• Data provided:
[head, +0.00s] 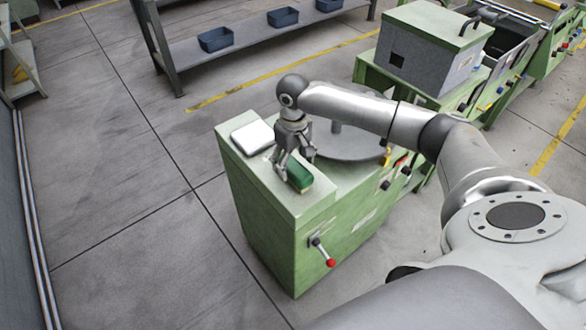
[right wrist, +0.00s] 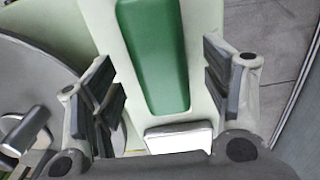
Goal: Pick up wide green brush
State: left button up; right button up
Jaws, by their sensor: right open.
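The wide green brush (head: 299,175) lies on the top of the pale green machine (head: 312,207), near its front corner. My right gripper (head: 295,163) is right above the brush, pointing down, with its fingers apart. In the right wrist view the brush (right wrist: 153,55) runs lengthwise between the two open fingers of the gripper (right wrist: 163,85). There is a gap on both sides, and the fingers do not appear to grip it. The brush's underside is hidden. My left gripper is not in view.
A white-topped block (head: 252,136) sits beside the brush on the machine and also shows in the right wrist view (right wrist: 178,138). A round grey plate (head: 345,145) is on the other side. A red-knobbed lever (head: 323,252) sticks out from the machine's side.

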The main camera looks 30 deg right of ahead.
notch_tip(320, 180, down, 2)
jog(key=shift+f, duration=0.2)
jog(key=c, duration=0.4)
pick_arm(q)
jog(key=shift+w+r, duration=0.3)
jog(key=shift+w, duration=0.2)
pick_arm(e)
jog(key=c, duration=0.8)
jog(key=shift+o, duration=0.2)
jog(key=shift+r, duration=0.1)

• Exercise details: Every line from the one holding "State: left button up; right button up" through the final line of the listing must be echoed exactly; leave out all other lines.

• Response to this exercise:
State: left button up; right button up
Jaws, by their sensor: right open.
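The wide green brush (head: 299,175) lies on the top of the pale green machine (head: 312,207), near its front corner. My right gripper (head: 295,163) is right above the brush, pointing down, with its fingers apart. In the right wrist view the brush (right wrist: 153,55) runs lengthwise between the two open fingers of the gripper (right wrist: 163,85). There is a gap on both sides, and the fingers do not appear to grip it. The brush's underside is hidden. My left gripper is not in view.
A white-topped block (head: 252,136) sits beside the brush on the machine and also shows in the right wrist view (right wrist: 178,138). A round grey plate (head: 345,145) is on the other side. A red-knobbed lever (head: 323,252) sticks out from the machine's side.

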The main camera looks 30 deg right of ahead.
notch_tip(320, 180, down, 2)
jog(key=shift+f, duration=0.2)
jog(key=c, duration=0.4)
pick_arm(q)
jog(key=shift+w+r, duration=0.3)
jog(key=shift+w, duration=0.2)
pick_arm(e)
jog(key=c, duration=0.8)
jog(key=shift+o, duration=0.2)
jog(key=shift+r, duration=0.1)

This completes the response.